- **WRITTEN TASK**:
Output each line of the material exactly as it stands.
□ □ □
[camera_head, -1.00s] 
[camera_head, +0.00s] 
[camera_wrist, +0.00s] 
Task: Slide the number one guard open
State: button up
□ □ □
- **EXERCISE SOLUTION**:
[camera_head, -1.00s] 
[camera_head, +0.00s] 
[camera_wrist, +0.00s] 
Task: Slide the number one guard open
State: button up

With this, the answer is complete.